Even Treasurer Josh Frydenberg admitted on July 13 that the “effective” unemployment rate is closer to 13.3% rather than the official unemployment rate of 7.1%.
He has said that income support, in some form, would continue past September, although he has hastened to add that it will be “targeted” and “temporary”.
This is all part of the process of buttering us up to accept less than we deserve.
All the while, there has been virtually no scrutiny from Labor or Liberal MPs on the $270 billion extravaganza being spent on the military.
And not just the politicians. The corporate media lies by omission. Even the “trusted” ABC reported it as “defence” spending when, really, it is an expansion of Australia’s offensive military capacity. It was described as “countering the rise of China” without, in any way, examining the hypocrisy involved in the histrionic scare campaign against China.
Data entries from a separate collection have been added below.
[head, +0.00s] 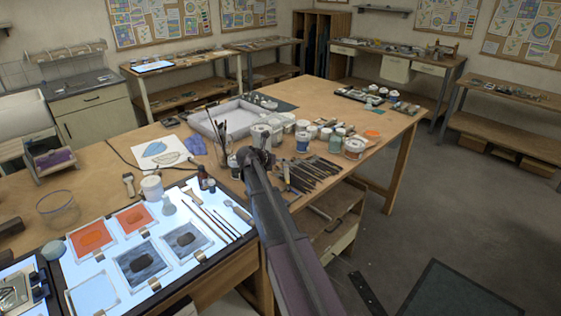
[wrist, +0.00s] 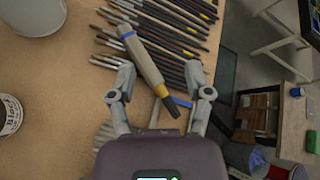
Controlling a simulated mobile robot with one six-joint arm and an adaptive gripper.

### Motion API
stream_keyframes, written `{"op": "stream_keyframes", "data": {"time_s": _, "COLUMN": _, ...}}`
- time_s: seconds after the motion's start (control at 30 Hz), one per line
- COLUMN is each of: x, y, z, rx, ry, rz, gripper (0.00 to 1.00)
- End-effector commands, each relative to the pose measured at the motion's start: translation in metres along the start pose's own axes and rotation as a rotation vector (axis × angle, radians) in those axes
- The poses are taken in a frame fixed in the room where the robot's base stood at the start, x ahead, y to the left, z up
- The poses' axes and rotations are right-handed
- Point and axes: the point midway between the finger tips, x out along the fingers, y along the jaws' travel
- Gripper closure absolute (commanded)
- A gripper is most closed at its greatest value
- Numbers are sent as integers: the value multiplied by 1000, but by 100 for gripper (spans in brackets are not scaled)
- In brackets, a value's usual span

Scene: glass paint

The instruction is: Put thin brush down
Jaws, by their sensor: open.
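My gripper (head: 256,152) is over the front edge of the wooden table, by the row of brushes and tools (head: 300,178). In the wrist view my gripper (wrist: 161,78) is open, its two fingers spread. A thick tool with a beige handle, a blue band and a yellow and dark tip (wrist: 145,60) lies between and beyond the fingers, across the row; whether it touches them I cannot tell. Several thin dark-handled brushes (wrist: 180,22) lie side by side under it. Which one is the thin brush I cannot tell. More thin brushes (head: 215,225) lie on the light panel.
Paint jars (head: 302,141) crowd the table behind the row, and a jar of upright brushes (head: 222,150) stands left of my gripper. The lit panel (head: 185,280) with painted glass pieces fills the near left.

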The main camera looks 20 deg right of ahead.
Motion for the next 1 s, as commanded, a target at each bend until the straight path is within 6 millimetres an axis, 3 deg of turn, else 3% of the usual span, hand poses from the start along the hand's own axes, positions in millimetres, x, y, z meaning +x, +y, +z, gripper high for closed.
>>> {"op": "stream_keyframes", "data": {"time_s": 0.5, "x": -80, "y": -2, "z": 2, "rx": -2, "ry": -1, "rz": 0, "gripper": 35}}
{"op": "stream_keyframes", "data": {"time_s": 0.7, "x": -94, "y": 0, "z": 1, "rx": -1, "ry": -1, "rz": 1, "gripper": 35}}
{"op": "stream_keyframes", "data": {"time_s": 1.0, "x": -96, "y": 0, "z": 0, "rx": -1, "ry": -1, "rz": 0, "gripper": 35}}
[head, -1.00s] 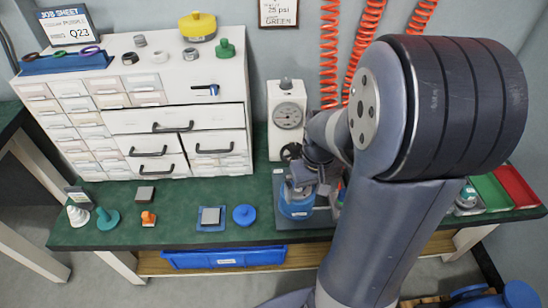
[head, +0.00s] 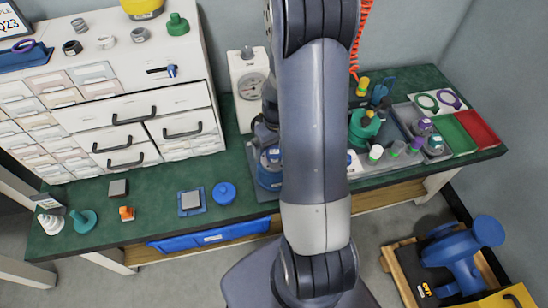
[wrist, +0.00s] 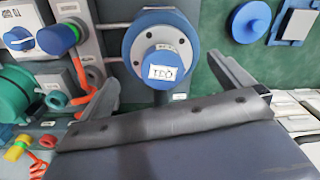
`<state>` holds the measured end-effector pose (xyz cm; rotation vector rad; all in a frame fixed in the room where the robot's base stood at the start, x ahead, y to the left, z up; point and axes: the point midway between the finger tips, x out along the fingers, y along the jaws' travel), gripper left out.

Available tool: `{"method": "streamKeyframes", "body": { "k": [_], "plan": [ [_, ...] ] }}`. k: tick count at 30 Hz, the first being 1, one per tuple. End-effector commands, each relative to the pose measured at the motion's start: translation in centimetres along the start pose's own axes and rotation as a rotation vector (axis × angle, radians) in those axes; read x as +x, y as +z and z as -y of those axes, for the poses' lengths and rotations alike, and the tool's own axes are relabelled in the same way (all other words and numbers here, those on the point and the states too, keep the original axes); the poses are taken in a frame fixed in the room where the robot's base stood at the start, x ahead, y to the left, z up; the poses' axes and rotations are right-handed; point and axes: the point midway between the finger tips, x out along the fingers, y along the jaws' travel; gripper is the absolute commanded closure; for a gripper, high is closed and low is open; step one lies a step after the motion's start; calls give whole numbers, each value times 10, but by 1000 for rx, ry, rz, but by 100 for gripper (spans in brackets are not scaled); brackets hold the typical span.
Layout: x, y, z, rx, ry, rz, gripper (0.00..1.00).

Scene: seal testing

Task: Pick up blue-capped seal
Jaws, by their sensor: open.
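A small piece with a round blue top and a pale band (wrist: 18,38) shows at the upper left of the wrist view; it may be the blue-capped seal. A small blue-and-white piece (head: 350,160) shows just right of my arm in the head view; I cannot tell if it is the same one. My gripper (wrist: 165,72) is open and empty, its fingers either side of a blue round fixture (wrist: 162,58) with a white labelled face. The fixture shows partly in the head view (head: 268,172); my arm hides the gripper there.
A blue disc (head: 224,193) lies left on the bench.

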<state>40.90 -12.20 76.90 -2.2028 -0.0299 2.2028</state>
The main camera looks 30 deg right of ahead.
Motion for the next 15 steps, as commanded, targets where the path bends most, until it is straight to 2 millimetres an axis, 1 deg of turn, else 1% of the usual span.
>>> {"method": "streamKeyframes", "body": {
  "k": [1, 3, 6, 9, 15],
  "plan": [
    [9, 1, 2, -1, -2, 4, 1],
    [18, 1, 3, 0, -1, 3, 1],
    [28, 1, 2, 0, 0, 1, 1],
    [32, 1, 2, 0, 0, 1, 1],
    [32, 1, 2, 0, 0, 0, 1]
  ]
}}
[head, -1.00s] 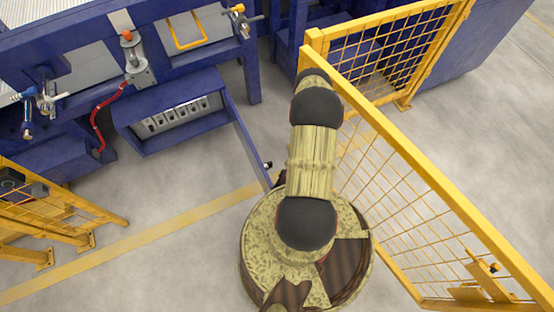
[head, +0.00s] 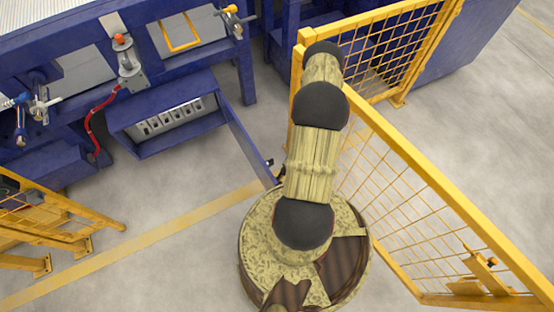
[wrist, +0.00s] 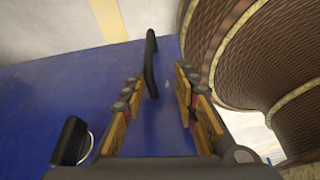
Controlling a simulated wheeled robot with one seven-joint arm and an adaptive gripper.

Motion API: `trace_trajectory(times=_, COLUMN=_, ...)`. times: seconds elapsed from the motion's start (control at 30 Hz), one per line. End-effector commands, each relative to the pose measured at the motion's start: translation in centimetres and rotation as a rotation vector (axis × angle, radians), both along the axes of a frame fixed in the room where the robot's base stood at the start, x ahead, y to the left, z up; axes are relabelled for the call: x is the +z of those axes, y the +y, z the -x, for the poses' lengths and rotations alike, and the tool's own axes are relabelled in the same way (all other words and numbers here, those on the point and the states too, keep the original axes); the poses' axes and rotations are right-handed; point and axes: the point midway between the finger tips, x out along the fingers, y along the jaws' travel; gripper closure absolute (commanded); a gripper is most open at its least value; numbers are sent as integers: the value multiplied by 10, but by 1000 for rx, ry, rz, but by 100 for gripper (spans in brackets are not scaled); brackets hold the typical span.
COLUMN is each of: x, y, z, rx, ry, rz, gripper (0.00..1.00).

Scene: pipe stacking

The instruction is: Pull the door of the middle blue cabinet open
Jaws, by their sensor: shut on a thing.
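The middle blue cabinet (head: 165,145) stands open in the head view, with a grey panel of switches inside. Its blue door (head: 245,140) is swung well out from the right side, toward my base. The door also fills much of the wrist view (wrist: 45,100). A black bar handle (wrist: 151,62) on the door lies between the fingers of my gripper (wrist: 158,84), which is shut on it. In the head view my arm hides the gripper. A black knob-like part (wrist: 70,141) shows at the lower left of the wrist view.
Yellow mesh fencing (head: 410,190) stands close along the right of my arm. More yellow fencing (head: 50,225) stands at the left. A red hose (head: 90,130) hangs left of the cabinet. The grey floor (head: 170,185) before the cabinet is clear.

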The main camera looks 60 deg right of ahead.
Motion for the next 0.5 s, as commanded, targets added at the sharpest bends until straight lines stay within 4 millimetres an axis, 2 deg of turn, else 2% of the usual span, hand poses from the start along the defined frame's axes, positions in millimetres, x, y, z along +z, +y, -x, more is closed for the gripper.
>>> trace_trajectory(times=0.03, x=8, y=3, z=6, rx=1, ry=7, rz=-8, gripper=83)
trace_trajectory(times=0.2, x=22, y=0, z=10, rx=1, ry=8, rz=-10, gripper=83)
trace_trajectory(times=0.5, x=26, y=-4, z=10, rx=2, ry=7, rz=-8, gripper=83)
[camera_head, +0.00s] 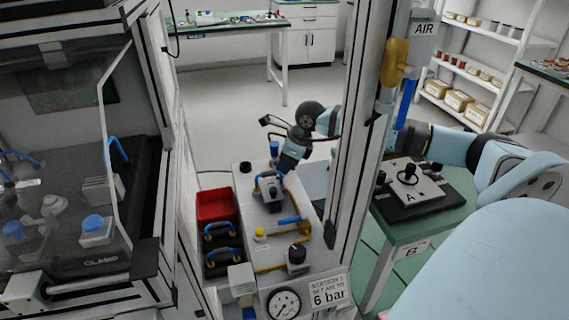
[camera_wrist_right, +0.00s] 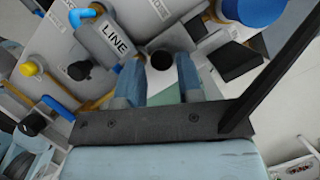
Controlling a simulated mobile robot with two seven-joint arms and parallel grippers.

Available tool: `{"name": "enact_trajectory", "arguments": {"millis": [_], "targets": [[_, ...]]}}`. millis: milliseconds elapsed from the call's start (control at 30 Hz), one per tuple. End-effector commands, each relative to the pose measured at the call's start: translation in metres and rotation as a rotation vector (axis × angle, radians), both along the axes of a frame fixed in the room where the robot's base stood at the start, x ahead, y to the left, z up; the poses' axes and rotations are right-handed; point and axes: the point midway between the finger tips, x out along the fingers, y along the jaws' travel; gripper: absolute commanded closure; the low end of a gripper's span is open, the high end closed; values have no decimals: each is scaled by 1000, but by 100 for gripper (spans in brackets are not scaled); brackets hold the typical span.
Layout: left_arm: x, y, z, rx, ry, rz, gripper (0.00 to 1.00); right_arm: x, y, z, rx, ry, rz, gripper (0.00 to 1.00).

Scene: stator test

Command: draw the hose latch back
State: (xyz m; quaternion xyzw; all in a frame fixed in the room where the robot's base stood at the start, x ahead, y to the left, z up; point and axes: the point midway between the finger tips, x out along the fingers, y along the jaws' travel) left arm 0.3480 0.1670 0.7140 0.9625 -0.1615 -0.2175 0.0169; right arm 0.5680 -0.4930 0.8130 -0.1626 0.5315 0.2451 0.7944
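A grey block marked LINE (camera_wrist_right: 112,38) with a blue hose elbow (camera_wrist_right: 82,14) sits on the pale station panel. In the head view this fitting (camera_head: 266,188) stands near the panel's far end. Beside the block, a round black knob (camera_wrist_right: 161,60) shows in the right wrist view; I cannot tell whether it is the hose latch. My right gripper (camera_wrist_right: 158,72) is open. Its two blue-grey fingers stand apart, with the knob seen between them; contact cannot be told. In the head view the right gripper (camera_head: 278,166) is above the fitting, partly hidden. My left gripper is not in view.
A white post (camera_head: 352,150) stands in front of my right arm. A glazed cabinet (camera_head: 60,180) fills the left.

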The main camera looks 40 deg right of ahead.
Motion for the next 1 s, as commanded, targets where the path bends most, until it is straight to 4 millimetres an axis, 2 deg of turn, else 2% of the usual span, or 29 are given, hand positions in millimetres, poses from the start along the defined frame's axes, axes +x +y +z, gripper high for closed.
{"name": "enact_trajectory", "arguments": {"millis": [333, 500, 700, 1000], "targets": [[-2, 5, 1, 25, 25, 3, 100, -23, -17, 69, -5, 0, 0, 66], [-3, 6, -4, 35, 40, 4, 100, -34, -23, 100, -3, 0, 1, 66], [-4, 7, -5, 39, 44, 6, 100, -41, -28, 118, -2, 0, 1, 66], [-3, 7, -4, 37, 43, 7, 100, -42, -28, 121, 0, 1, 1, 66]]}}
And the ABC uncritically reported the government’s claim that the country faces threats in the “Indo-Pacific region”, when undeniably the most significant threat Australia faces is from climate change.
The spending increase will undermine, not improve, our security — both militarily and in relation to climate change. In relation to the latter, it will directly increase carbon emissions while also robbing the budget of the resources needed to tackle the problem.
Instead, what we need is a people’s movement strong enough to force public resources to be directed towards public welfare: jobs, housing, education, income support and climate action. A media that tells the truth and holds politicians to account would help that along.